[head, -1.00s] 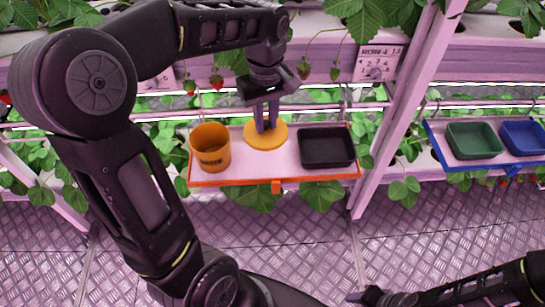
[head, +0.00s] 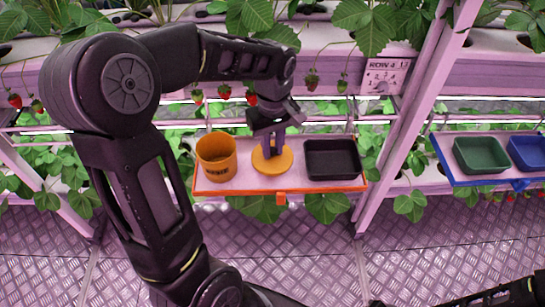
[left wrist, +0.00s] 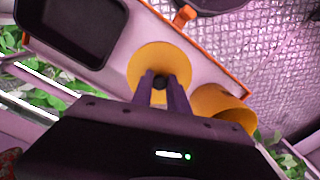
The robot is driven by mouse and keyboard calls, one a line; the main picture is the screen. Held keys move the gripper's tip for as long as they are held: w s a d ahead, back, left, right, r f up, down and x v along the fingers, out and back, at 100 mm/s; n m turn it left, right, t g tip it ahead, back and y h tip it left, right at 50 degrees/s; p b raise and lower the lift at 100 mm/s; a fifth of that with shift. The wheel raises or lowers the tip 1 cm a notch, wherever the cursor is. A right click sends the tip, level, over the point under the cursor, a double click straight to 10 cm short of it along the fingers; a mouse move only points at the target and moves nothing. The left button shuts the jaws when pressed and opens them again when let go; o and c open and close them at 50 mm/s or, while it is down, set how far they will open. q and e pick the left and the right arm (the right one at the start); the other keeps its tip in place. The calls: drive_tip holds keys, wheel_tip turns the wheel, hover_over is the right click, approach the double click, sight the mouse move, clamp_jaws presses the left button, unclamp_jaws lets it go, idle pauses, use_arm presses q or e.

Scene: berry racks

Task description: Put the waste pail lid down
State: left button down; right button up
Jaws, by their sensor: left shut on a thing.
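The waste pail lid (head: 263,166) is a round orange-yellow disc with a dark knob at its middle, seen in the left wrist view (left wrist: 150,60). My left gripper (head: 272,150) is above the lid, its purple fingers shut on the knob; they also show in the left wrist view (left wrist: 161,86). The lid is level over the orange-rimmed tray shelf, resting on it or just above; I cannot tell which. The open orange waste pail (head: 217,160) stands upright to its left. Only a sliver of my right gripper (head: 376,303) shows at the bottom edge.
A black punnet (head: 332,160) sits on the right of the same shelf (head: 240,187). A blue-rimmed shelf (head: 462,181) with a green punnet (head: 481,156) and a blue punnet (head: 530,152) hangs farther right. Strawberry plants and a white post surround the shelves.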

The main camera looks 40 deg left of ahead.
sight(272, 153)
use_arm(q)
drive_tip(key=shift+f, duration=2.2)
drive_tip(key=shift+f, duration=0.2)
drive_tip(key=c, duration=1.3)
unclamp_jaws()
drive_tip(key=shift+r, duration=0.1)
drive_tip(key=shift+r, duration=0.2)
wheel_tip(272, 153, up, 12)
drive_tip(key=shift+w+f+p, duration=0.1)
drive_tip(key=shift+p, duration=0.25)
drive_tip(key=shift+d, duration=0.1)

──────

## Task brief
Output the section opening with the line that has "Task description: Put the waste pail lid down" and closing with the line that has "State: left button down; right button up". Keep both end lines and leave out the rest.

## Right answer
Task description: Put the waste pail lid down
State: left button down; right button up

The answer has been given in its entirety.